Collection entries
★ ★ ★
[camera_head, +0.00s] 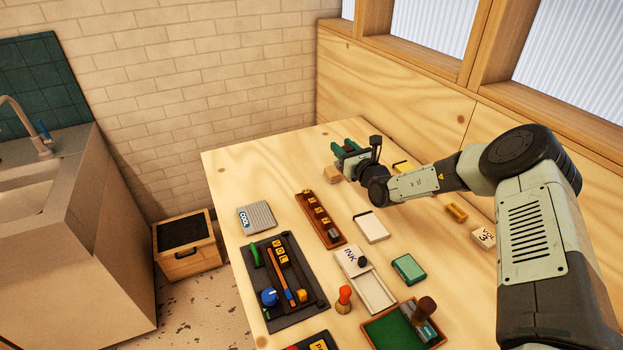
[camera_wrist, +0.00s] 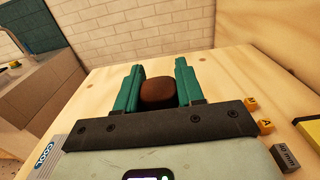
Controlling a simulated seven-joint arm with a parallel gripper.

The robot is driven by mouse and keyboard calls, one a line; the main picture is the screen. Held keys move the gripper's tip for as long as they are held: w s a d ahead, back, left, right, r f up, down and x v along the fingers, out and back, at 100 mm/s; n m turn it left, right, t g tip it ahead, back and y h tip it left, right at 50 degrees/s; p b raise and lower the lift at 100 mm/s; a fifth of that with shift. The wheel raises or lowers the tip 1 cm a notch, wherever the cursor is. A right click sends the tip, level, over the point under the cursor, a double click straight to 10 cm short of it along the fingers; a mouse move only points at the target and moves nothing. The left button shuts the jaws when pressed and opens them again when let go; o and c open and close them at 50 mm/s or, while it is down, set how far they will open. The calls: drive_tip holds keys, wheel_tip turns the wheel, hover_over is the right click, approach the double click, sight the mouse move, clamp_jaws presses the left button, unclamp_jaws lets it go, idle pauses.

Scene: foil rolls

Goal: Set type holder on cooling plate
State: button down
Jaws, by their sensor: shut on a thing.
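My gripper (camera_head: 347,148) is at the far side of the table, with its green fingers shut on a brown, rounded wooden handle (camera_wrist: 158,92), which I take to be the type holder's. The handle shows between both fingers in the wrist view; the rest of the holder is hidden there, and the head view barely shows it. The cooling plate (camera_head: 259,216) is a grey ribbed plate with a blue COOL label, lying flat and bare near the table's left edge. Its label also shows at the lower left of the wrist view (camera_wrist: 43,152). My gripper is well to the right of it and farther back.
A tan block (camera_head: 332,174) is by my gripper. A brown rack of yellow type (camera_head: 320,218) lies right of the cooling plate, and a dark tool tray (camera_head: 312,279) in front. An ink pad, red-handled stamp (camera_head: 344,297) and green-lined tray (camera_head: 385,330) stand nearer.

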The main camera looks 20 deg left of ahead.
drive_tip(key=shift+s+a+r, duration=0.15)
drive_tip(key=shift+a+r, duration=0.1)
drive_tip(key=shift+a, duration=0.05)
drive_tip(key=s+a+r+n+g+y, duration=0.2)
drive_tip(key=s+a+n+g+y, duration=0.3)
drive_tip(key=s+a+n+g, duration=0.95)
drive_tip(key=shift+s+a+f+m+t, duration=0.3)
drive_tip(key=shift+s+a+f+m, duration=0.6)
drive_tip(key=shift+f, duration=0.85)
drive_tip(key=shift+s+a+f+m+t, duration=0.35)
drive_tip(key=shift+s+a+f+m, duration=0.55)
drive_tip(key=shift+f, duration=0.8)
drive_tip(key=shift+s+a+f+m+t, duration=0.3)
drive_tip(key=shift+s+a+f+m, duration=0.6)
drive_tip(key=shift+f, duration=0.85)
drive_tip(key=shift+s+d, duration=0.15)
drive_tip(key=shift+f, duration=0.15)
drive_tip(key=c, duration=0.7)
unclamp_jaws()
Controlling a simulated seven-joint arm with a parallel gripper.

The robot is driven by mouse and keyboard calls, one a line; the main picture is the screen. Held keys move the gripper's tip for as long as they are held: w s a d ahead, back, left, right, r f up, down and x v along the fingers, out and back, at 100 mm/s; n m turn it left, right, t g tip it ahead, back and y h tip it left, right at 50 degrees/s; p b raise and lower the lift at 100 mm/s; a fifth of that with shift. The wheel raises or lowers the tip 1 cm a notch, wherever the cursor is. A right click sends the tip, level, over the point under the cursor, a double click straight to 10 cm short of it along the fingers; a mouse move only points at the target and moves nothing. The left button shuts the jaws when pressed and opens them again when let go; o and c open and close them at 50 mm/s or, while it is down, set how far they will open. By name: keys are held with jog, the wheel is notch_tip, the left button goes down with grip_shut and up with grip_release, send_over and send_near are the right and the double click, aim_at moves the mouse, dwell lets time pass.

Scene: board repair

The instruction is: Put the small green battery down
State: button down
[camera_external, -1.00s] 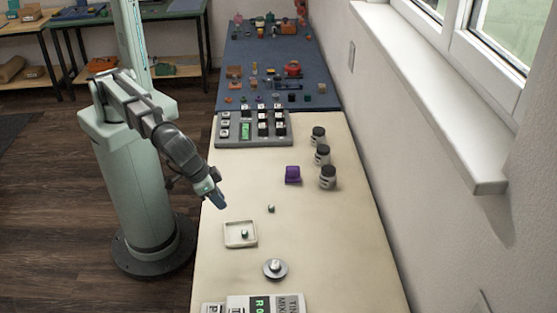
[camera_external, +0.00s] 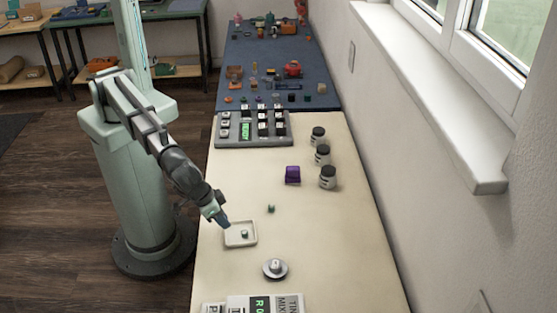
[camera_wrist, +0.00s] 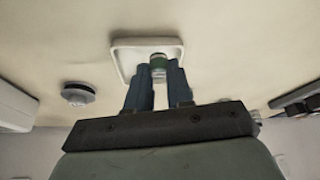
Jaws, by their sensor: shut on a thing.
★ ★ ★
## YOUR OBJECTIVE
Quote the records above in full, dropping each picture.

## OUTPUT OF THE EXERCISE
[camera_head, +0.00s] 
[camera_wrist, +0.00s] 
Controlling a simulated seven-joint arm with a parallel gripper.

The robot is driven by mouse and keyboard calls, one a line; the main picture is the screen. Held keys move the gripper's tip for as long as they are held: w s a d ahead, back, left, right, r f up, down and x v along the fingers, out and back, at 100 mm/s; n m turn it left, right, t g tip it ahead, back and y h tip it left, right at 50 degrees/s; p b raise and lower the lift at 100 mm/s; a fifth of that with shift. The wheel raises or lowers the tip 1 cm a notch, wherever the cursor is. A right click sends the tip, level, over the point under the cursor, a double click straight to 10 cm short of it along the fingers; a mouse move only points at the target and moves nothing. The left button shuts the jaws when pressed and opens them again when let go; o and c open and close them at 50 mm/s or, while it is down, set how far they will open. The calls: drive_tip holds keys, wheel_tip turns the wheel, hover_over is the right click, approach the double click, sight the mouse move, clamp_jaws presses the left button, unclamp_jaws lets it go, idle pauses.

Scene: foil rolls

Goal: Set type holder on cooling plate
State: button down
Jaws, by their sensor: shut on a thing.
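My gripper (camera_head: 347,148) is at the far side of the table, with its green fingers shut on a brown, rounded wooden handle (camera_wrist: 158,92), which I take to be the type holder's. The handle shows between both fingers in the wrist view; the rest of the holder is hidden there, and the head view barely shows it. The cooling plate (camera_head: 259,216) is a grey ribbed plate with a blue COOL label, lying flat and bare near the table's left edge. Its label also shows at the lower left of the wrist view (camera_wrist: 43,152). My gripper is well to the right of it and farther back.
A tan block (camera_head: 332,174) is by my gripper. A brown rack of yellow type (camera_head: 320,218) lies right of the cooling plate, and a dark tool tray (camera_head: 312,279) in front. An ink pad, red-handled stamp (camera_head: 344,297) and green-lined tray (camera_head: 385,330) stand nearer.

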The main camera looks 20 deg left of ahead.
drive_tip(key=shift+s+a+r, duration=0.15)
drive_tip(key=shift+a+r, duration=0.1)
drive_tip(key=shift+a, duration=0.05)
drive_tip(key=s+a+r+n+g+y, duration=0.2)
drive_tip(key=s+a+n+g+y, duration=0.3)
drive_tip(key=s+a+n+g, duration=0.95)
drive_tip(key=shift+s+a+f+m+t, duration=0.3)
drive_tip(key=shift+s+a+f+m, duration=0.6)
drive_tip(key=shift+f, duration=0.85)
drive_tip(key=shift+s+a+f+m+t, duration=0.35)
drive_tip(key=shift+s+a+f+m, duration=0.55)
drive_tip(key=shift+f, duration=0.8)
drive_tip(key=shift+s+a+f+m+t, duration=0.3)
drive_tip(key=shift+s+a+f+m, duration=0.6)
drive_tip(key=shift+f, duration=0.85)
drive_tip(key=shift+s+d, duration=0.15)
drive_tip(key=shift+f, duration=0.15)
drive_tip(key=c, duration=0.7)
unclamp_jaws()
Controlling a simulated seven-joint arm with a parallel gripper.

The robot is driven by mouse and keyboard calls, one a line; the main picture is the screen. Held keys move the gripper's tip for as long as they are held: w s a d ahead, back, left, right, r f up, down and x v along the fingers, out and back, at 100 mm/s; n m turn it left, right, t g tip it ahead, back and y h tip it left, right at 50 degrees/s; p b raise and lower the lift at 100 mm/s; a fifth of that with shift. The wheel raises or lowers the tip 1 cm a notch, wherever the cursor is. A right click sends the tip, level, over the point under the cursor, a double click straight to 10 cm short of it along the fingers; a mouse move only points at the target and moves nothing. The left button shuts the jaws when pressed and opens them again when let go; o and c open and close them at 50 mm/s or, while it is down, set how far they will open. By name: keys are held with jog, the wheel is notch_tip, the left button goes down with grip_shut and up with grip_release, send_over and send_near are the right and the double click, aim_at moves the mouse, dwell lets time pass.

Scene: board repair

The instruction is: Put the small green battery down
State: button down
[camera_external, -1.00s] 
[camera_external, +0.00s] 
[camera_wrist, +0.00s] 
Jaws, by their sensor: shut on a thing.

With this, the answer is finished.